OBJECTIVE: Write out the material again exactly, please, and omit the pictures.
____
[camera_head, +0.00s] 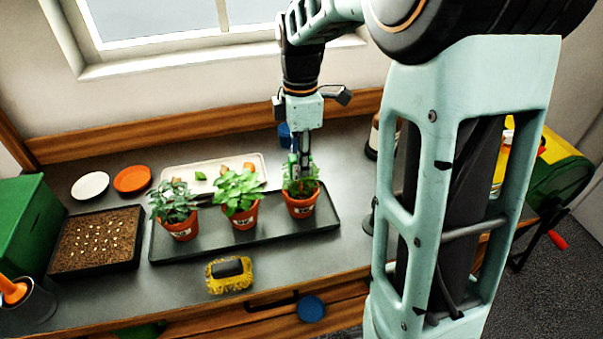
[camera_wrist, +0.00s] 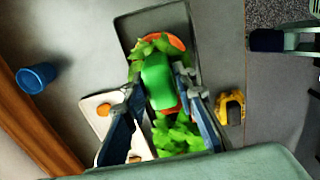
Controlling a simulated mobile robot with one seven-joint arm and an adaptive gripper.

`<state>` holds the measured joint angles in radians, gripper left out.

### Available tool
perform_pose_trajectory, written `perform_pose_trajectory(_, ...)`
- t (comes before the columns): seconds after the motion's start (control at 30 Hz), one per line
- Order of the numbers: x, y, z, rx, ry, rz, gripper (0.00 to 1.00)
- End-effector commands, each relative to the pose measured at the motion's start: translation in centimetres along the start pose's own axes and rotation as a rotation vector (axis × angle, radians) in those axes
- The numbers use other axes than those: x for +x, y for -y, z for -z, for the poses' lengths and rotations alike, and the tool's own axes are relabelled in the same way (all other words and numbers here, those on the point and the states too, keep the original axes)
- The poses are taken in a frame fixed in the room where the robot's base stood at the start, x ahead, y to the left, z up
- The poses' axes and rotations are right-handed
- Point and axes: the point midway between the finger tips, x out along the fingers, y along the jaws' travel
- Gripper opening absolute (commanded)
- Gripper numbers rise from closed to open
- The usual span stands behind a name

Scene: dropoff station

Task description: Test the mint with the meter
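My gripper (camera_head: 302,165) points down over the right-hand potted plant (camera_head: 301,203) on the dark tray (camera_head: 165,246). It is shut on a green meter (camera_wrist: 158,80), whose body shows between the two fingers in the wrist view. The meter's lower end is hidden among the leaves, so I cannot tell whether it is in the soil. The middle plant (camera_head: 238,190) has broad bright green leaves. The left plant (camera_head: 174,207) has darker, greyish leaves. All three stand upright in terracotta pots with white labels too small to read; I cannot tell which is the mint.
A yellow and black object (camera_head: 229,275) lies in front of the tray. A seed tray (camera_head: 95,240), a white saucer (camera_head: 90,186) and an orange saucer (camera_head: 132,179) are at left. A pale tray (camera_head: 190,172) lies behind the pots. A blue cup (camera_wrist: 36,78) stands behind my gripper.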

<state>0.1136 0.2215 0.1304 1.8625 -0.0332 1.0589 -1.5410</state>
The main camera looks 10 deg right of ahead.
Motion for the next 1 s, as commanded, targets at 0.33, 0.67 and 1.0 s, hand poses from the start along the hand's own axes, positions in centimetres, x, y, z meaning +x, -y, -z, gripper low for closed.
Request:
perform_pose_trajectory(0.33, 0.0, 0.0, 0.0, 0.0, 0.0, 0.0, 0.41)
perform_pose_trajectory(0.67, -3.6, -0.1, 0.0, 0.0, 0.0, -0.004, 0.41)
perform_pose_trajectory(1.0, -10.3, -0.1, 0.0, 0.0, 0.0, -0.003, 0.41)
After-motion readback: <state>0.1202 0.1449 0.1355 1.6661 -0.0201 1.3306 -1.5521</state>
____
FINAL ANSWER:
[camera_head, +0.00s] 
[camera_wrist, +0.00s] 
Controlling a simulated mobile robot with one seven-joint arm and an adaptive gripper.

`<state>` holds the measured joint angles in radians, gripper left out.

### Available tool
perform_pose_trajectory, written `perform_pose_trajectory(_, ...)`
- t (comes before the columns): seconds after the motion's start (control at 30 Hz), one per line
- Order of the numbers: x, y, z, rx, ry, rz, gripper (0.00 to 1.00)
- End-effector commands, each relative to the pose measured at the motion's start: translation in centimetres along the start pose's own axes and rotation as a rotation vector (axis × angle, radians) in those axes
- The numbers use other axes than those: x for +x, y for -y, z for -z, for the poses' lengths and rotations alike, and the tool's own axes are relabelled in the same way (all other words and numbers here, those on the point and the states too, keep the original axes)
- The poses are taken in a frame fixed in the room where the robot's base stood at the start, x ahead, y to the left, z up
- The poses' axes and rotations are right-handed
- Point and axes: the point midway between the finger tips, x out along the fingers, y along the jaws' travel
- Gripper opening absolute (commanded)
- Gripper numbers rise from closed to open
- The usual span stands behind a name

Scene: dropoff station

Task description: Test the mint with the meter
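My gripper (camera_head: 302,165) points down over the right-hand potted plant (camera_head: 301,203) on the dark tray (camera_head: 165,246). It is shut on a green meter (camera_wrist: 158,80), whose body shows between the two fingers in the wrist view. The meter's lower end is hidden among the leaves, so I cannot tell whether it is in the soil. The middle plant (camera_head: 238,190) has broad bright green leaves. The left plant (camera_head: 174,207) has darker, greyish leaves. All three stand upright in terracotta pots with white labels too small to read; I cannot tell which is the mint.
A yellow and black object (camera_head: 229,275) lies in front of the tray. A seed tray (camera_head: 95,240), a white saucer (camera_head: 90,186) and an orange saucer (camera_head: 132,179) are at left. A pale tray (camera_head: 190,172) lies behind the pots. A blue cup (camera_wrist: 36,78) stands behind my gripper.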

<state>0.1136 0.2215 0.1304 1.8625 -0.0332 1.0589 -1.5410</state>
The main camera looks 10 deg right of ahead.
Motion for the next 1 s, as commanded, targets at 0.33, 0.67 and 1.0 s, hand poses from the start along the hand's own axes, positions in centimetres, x, y, z meaning +x, -y, -z, gripper low for closed.
Request:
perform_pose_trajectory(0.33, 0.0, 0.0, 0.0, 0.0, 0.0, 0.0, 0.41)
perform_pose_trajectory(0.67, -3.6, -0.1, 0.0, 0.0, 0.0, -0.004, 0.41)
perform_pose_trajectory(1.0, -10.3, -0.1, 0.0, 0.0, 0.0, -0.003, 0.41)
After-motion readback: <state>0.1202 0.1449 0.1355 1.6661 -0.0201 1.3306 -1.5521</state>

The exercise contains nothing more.